If you want to be good at your job, you've got to put in the hours to learn the stuff that isn't in the books. The same as any other skilled career. If you want to worry about the niceties of programming languages all day, go into academia.



Exactly! If 80% of practical software engineering is what i described above, then how come no one is teaching it!

Also, I feel we are talking about students quite a few steps below the stage where engineer vs. academia discussions become relevant.


There's no decent way (IMO) to learn generic problem solving skills other than solving a lot of problems for yourself. That's what worries me about these bootcamp things.

The comment about academia was a bit silly, true. I was trying to say that it's the only place where you can have the luxury of thinking about "pure" programming as a primary concern.


"There's no decent way (IMO) to learn generic problem solving skills other than solving a lot of problems for yourself. That's what worries me about these bootcamp things."

This! In my team, everyone comes to me for help with their problems. Generally, 75% of the time, I know the answer (because I've come across it before). And the other 25%, I solve their novel problem because I ask the right questions, and use basic problem-solving and problem-narrowing steps.

It really isn't rocket-science, it's just analytical, or problem-solving ability. I suppose it has many names. After burning much over other peoples' problems, I eventually resorted to guiding them towards the right direction. Asking them what they think is the problem, getting them to tell me their thought-processes. It's helped quite a bit...


Bootcamp can help folks learn to use their skill, to focus on the things that matter. As my friend Tom often says when I want to reinvent the wheel, "Joe, we CAN do anything. What SHOULD we do?" That's definitely something a bootcamp can help with.

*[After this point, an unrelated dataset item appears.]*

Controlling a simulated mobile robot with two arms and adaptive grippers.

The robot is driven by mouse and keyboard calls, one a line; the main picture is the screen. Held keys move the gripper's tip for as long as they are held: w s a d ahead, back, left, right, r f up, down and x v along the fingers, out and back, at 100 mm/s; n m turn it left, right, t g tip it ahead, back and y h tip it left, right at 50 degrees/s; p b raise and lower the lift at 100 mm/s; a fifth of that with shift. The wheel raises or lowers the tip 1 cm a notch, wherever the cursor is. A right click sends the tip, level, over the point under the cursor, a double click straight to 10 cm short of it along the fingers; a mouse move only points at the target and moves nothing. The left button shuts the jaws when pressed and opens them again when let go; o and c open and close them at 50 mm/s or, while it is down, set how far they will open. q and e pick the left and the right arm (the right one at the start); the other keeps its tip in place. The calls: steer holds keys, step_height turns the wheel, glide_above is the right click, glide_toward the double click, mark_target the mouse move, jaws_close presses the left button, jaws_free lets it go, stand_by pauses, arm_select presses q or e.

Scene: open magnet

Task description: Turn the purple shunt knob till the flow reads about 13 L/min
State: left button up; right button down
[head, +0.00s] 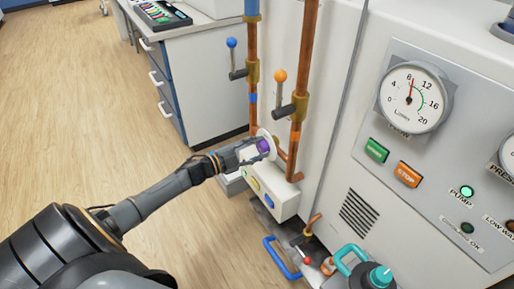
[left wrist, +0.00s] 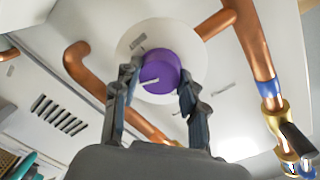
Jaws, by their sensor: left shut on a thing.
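The purple shunt knob (head: 263,146) sits on a round white dial plate (left wrist: 129,50) in front of the copper pipes. My left gripper (head: 257,148) is shut on the knob. In the left wrist view, its two fingers (left wrist: 157,86) lie on either side of the purple knob (left wrist: 160,70). The knob's white pointer line aims to the left in that view. The round flow gauge (head: 423,114), marked L/min, has a red needle pointing nearly straight up, a little past 8. My right gripper is not in view.
Two copper pipes carry a blue-knobbed lever (head: 232,44) and an orange-knobbed lever (head: 280,77) above the knob. START (head: 376,151) and STOP (head: 408,174) buttons sit under the gauge. The pump lamp (head: 467,191) glows green.

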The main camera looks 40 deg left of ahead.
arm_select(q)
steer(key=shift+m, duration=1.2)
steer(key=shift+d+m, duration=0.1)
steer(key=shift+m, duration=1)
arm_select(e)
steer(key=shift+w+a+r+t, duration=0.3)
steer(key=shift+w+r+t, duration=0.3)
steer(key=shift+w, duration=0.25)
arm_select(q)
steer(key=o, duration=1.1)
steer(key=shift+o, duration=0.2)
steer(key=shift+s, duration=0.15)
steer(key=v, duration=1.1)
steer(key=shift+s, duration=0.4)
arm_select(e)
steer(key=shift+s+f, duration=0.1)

> There's no decent way (IMO) to learn generic problem solving skills other than solving a lot of problems for yourself. That's what worries me about these bootcamp things.

Hm, though I see your point, and agree that "googling" is an actual skill you can acquire and improve by yourself, I feel it's not that different from any other skill, generic or not. I mean, before structure dawned upon playing piano or coding, to learn, the task was problem solving.

To me, there's no essential difference between "this note sounds wrong, why is that, let me try another one" to "how do I get my damn website online". If one beginner's learning process can have structure, why not the other's.


But if you could start with actually writing stuff instead of dealing with "software bureaucracy" you might be a lot more motivated to learn programming.


The problem is you learn something well, then all the hipsters tell you that it needs to be done in Mongo / Node / / whatever the latest fad is.